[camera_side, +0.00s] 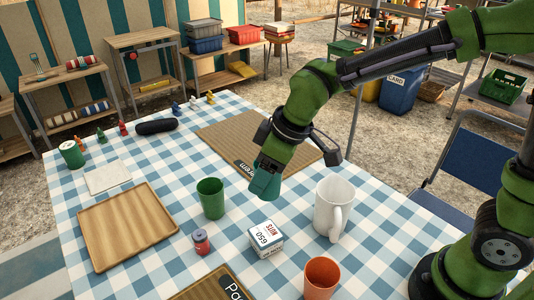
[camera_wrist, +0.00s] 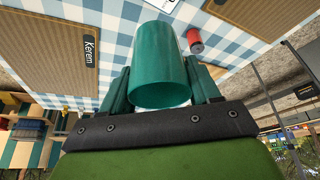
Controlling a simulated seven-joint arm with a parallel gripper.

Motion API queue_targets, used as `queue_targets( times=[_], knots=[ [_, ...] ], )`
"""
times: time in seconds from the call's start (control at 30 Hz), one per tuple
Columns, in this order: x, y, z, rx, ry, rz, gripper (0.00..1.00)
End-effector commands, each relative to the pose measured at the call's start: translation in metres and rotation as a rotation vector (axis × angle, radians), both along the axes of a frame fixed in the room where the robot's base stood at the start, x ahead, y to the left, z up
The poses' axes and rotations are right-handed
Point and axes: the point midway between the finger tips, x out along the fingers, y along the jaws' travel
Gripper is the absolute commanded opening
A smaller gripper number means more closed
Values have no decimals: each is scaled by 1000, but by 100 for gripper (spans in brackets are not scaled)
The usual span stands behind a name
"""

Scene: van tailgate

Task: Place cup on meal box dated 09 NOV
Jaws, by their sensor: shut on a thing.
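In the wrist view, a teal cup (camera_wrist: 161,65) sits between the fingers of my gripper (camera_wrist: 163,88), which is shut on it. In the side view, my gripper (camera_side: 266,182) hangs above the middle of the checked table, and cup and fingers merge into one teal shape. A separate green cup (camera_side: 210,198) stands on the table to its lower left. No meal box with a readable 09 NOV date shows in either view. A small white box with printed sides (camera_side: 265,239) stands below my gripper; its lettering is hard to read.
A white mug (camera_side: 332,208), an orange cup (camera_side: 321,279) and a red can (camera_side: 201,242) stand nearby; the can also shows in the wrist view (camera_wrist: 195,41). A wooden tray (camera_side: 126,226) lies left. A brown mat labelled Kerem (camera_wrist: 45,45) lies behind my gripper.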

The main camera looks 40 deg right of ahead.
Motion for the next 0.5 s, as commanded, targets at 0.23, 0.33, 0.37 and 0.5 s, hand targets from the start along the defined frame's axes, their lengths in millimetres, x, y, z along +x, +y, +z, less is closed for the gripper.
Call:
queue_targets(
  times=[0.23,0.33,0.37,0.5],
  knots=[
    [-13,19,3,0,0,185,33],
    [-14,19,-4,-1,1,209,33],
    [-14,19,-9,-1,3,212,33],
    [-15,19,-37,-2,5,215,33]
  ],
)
--
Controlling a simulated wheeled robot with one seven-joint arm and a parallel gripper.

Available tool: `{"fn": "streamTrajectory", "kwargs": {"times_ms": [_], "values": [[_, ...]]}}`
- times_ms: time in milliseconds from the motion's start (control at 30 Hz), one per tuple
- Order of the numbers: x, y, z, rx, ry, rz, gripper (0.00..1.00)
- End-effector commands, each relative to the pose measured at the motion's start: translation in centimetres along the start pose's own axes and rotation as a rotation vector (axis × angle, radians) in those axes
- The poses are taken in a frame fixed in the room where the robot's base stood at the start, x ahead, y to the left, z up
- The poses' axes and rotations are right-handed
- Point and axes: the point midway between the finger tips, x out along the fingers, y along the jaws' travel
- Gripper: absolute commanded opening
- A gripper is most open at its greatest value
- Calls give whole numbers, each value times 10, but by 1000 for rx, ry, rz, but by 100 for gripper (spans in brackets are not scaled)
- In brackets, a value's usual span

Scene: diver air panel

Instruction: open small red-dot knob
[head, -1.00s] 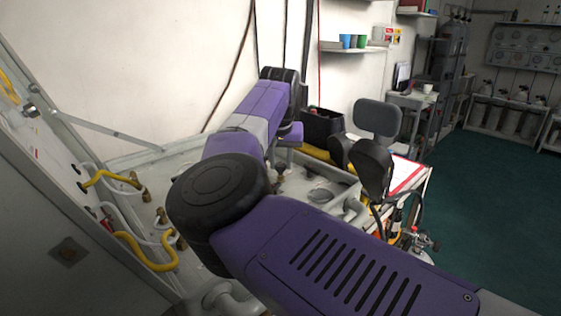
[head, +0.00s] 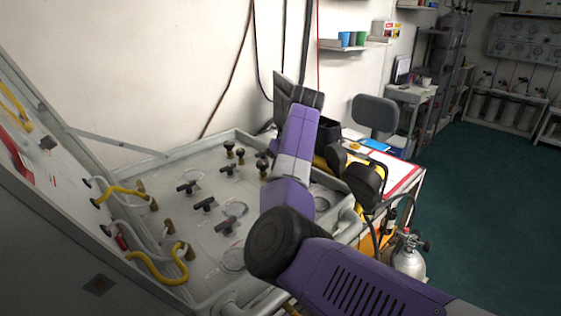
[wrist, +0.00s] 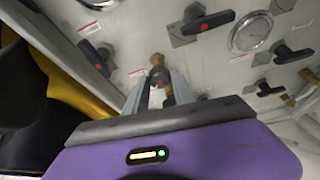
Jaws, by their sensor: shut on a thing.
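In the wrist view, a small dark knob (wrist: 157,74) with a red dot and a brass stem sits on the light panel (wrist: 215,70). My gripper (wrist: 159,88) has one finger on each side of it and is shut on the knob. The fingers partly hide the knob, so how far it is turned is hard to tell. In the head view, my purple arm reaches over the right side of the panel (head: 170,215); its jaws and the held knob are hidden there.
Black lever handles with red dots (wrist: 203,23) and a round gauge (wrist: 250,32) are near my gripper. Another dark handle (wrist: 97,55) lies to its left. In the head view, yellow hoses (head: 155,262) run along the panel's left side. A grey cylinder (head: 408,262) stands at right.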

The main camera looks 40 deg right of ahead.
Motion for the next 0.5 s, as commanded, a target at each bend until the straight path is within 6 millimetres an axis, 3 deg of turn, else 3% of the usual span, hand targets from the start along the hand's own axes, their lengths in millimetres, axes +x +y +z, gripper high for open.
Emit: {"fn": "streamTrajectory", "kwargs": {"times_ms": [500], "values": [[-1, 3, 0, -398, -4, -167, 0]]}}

__STATED GOAL__: Find every line in the records that contains the word "opening"; copy those lines.

__TASK ANSWER__:
Gripper is the absolute commanded opening
- Gripper: absolute commanded opening

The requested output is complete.